**Provided material**
---
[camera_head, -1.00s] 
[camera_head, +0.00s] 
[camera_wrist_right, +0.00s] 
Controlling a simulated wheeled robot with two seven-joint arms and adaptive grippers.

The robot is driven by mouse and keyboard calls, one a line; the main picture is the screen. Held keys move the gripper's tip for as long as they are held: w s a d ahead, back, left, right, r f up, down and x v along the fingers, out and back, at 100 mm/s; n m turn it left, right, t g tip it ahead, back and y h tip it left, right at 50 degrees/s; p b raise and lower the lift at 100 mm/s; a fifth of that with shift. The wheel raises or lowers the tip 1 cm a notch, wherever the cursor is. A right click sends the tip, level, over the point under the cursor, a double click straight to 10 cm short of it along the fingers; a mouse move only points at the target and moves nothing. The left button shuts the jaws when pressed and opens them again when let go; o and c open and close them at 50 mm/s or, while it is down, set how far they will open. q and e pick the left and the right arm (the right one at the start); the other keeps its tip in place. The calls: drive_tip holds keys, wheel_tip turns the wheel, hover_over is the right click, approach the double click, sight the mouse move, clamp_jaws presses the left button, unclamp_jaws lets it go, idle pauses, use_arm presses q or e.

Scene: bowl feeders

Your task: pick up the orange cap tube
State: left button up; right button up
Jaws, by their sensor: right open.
---
**Given exercise**
Restate every line of the data word for word.

**Solved exercise**
[camera_head, -1.00s] 
[camera_head, +0.00s] 
[camera_wrist_right, +0.00s] 
Controlling a simulated wheeled robot with two seven-joint arms and adaptive grippers.

The robot is driven by mouse and keyboard calls, one a line; the main picture is the screen. Held keys move the gripper's tip for as long as they are held: w s a d ahead, back, left, right, r f up, down and x v along the fingers, out and back, at 100 mm/s; n m turn it left, right, t g tip it ahead, back and y h tip it left, right at 50 degrees/s; p b raise and lower the lift at 100 mm/s; a fifth of that with shift. The wheel raises or lowers the tip 1 cm a notch, wherever the cursor is. A right click sends the tip, level, over the point under the cursor, a double click straight to 10 cm short of it along the fingers; a mouse move only points at the target and moves nothing. The left button shuts the jaws when pressed and opens them again when let go; o and c open and close them at 50 mm/s or, while it is down, set how far they will open. q and e pick the left and the right arm (the right one at the start); the other keeps its tip in place. The calls: drive_tip holds keys, wheel_tip turns the wheel, hover_over is the right click, approach the double click, sight the mouse move, clamp_jaws presses the left button, unclamp_jaws lets it go, idle pauses, use_arm presses q or e.

Scene: bowl feeders

Your task: pick up the orange cap tube
State: left button up; right button up
Jaws, by their sensor: right open.

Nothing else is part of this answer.